• Work required: From the entries below, gather each line containing the word "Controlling".

• Listing:
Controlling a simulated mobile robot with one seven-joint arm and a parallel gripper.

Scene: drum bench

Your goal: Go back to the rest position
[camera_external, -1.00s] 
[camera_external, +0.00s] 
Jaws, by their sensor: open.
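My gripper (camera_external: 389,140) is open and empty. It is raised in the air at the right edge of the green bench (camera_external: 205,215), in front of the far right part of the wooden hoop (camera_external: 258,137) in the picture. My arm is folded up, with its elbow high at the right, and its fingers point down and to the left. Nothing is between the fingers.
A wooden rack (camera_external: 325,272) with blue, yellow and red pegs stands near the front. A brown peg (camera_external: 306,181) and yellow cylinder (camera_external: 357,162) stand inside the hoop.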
---
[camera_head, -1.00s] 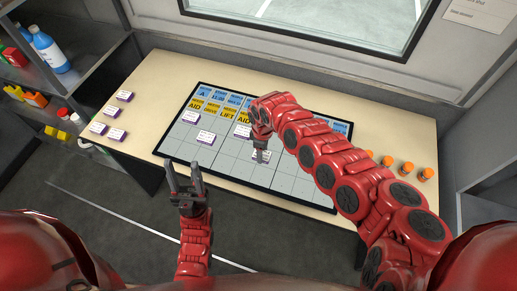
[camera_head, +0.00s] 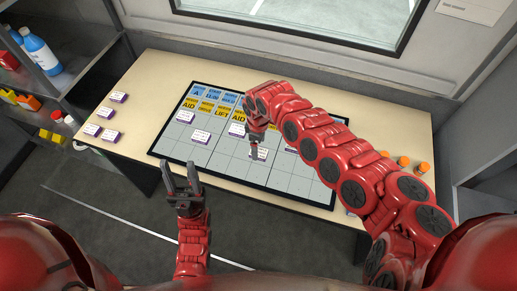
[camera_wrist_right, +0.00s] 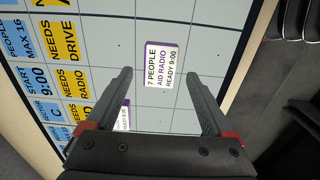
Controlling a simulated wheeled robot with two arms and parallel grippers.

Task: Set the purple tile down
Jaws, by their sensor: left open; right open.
...
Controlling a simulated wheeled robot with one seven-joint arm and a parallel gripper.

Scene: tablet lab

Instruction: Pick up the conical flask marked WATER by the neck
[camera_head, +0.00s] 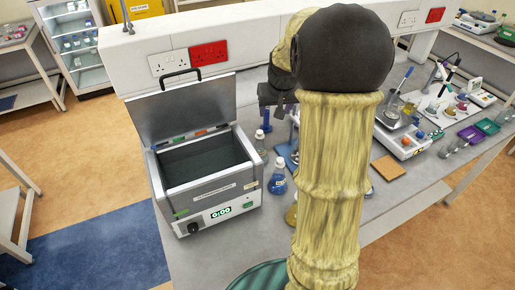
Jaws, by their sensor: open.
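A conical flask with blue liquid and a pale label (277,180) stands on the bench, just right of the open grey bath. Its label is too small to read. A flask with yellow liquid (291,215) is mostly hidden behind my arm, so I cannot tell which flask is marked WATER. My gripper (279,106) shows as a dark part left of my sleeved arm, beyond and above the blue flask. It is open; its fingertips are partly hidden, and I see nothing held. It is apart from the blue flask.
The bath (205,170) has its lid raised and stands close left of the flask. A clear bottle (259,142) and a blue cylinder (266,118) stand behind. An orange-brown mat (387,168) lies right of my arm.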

• Exercise solution:
Controlling a simulated mobile robot with one seven-joint arm and a parallel gripper.
Controlling a simulated wheeled robot with two arms and parallel grippers.
Controlling a simulated wheeled robot with one seven-joint arm and a parallel gripper.

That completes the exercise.